▸ **Prompt**
Write out each line exactly as it stands, please.

#### Given data

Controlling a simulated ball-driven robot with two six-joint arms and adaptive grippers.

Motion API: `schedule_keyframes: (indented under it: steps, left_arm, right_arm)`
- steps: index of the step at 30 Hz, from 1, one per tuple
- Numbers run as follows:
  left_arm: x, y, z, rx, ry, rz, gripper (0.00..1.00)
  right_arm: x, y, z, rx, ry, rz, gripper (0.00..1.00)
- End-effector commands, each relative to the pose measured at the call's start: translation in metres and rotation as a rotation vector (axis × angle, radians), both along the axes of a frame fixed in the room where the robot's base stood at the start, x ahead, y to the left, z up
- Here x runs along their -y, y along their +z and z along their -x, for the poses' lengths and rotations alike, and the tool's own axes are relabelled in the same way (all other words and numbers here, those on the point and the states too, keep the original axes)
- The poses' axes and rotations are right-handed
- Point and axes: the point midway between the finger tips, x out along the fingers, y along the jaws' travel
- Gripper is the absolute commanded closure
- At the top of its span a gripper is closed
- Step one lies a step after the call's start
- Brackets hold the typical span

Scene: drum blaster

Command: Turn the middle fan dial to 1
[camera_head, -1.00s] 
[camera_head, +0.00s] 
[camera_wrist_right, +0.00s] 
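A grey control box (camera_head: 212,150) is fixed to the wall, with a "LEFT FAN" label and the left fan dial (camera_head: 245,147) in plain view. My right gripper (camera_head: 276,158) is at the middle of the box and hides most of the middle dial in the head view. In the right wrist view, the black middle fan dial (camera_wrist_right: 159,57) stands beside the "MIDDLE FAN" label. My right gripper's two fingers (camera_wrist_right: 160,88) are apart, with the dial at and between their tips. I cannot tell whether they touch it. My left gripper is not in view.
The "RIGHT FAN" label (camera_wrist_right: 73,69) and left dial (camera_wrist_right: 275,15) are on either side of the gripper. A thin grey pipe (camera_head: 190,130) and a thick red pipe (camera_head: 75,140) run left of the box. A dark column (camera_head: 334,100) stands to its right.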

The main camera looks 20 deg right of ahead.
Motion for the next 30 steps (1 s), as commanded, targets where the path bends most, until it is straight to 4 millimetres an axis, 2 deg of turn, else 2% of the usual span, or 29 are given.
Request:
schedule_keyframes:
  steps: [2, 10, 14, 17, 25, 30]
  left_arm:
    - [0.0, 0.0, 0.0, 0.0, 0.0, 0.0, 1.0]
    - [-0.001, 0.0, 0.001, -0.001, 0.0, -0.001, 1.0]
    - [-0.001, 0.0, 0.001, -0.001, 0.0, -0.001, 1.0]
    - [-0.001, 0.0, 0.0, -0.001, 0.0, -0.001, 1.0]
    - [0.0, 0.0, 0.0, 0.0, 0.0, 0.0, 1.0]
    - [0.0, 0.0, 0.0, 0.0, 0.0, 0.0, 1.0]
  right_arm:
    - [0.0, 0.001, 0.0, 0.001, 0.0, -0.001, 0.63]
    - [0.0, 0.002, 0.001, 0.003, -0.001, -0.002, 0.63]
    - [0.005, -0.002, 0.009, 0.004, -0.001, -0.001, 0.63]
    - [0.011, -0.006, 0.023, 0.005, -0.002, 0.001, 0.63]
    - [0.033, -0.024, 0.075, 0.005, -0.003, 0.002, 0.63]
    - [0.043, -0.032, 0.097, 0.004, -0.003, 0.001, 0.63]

########

▸ **Reply**
Controlling a simulated ball-driven robot with two six-joint arms and adaptive grippers.

Motion API: `schedule_keyframes: (indented under it: steps, left_arm, right_arm)`
- steps: index of the step at 30 Hz, from 1, one per tuple
- Numbers run as follows:
  left_arm: x, y, z, rx, ry, rz, gripper (0.00..1.00)
  right_arm: x, y, z, rx, ry, rz, gripper (0.00..1.00)
- End-effector commands, each relative to the pose measured at the call's start: translation in metres and rotation as a rotation vector (axis × angle, radians), both along the axes of a frame fixed in the room where the robot's base stood at the start, x ahead, y to the left, z up
- Here x runs along their -y, y along their +z and z along their -x, for the poses' lengths and rotations alike, and the tool's own axes are relabelled in the same way (all other words and numbers here, those on the point and the states too, keep the original axes)
- The poses' axes and rotations are right-handed
- Point and axes: the point midway between the finger tips, x out along the fingers, y along the jaws' travel
- Gripper is the absolute commanded closure
- At the top of its span a gripper is closed
- Step one lies a step after the call's start
- Brackets hold the typical span

Scene: drum blaster

Command: Turn the middle fan dial to 1
[camera_head, -1.00s] 
[camera_head, +0.00s] 
[camera_wrist_right, +0.00s] 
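A grey control box (camera_head: 212,150) is fixed to the wall, with a "LEFT FAN" label and the left fan dial (camera_head: 245,147) in plain view. My right gripper (camera_head: 276,158) is at the middle of the box and hides most of the middle dial in the head view. In the right wrist view, the black middle fan dial (camera_wrist_right: 159,57) stands beside the "MIDDLE FAN" label. My right gripper's two fingers (camera_wrist_right: 160,88) are apart, with the dial at and between their tips. I cannot tell whether they touch it. My left gripper is not in view.
The "RIGHT FAN" label (camera_wrist_right: 73,69) and left dial (camera_wrist_right: 275,15) are on either side of the gripper. A thin grey pipe (camera_head: 190,130) and a thick red pipe (camera_head: 75,140) run left of the box. A dark column (camera_head: 334,100) stands to its right.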

The main camera looks 20 deg right of ahead.
Motion for the next 30 steps (1 s), as commanded, targets where the path bends most, until it is straight to 4 millimetres an axis, 2 deg of turn, else 2% of the usual span, or 29 are given.
Request:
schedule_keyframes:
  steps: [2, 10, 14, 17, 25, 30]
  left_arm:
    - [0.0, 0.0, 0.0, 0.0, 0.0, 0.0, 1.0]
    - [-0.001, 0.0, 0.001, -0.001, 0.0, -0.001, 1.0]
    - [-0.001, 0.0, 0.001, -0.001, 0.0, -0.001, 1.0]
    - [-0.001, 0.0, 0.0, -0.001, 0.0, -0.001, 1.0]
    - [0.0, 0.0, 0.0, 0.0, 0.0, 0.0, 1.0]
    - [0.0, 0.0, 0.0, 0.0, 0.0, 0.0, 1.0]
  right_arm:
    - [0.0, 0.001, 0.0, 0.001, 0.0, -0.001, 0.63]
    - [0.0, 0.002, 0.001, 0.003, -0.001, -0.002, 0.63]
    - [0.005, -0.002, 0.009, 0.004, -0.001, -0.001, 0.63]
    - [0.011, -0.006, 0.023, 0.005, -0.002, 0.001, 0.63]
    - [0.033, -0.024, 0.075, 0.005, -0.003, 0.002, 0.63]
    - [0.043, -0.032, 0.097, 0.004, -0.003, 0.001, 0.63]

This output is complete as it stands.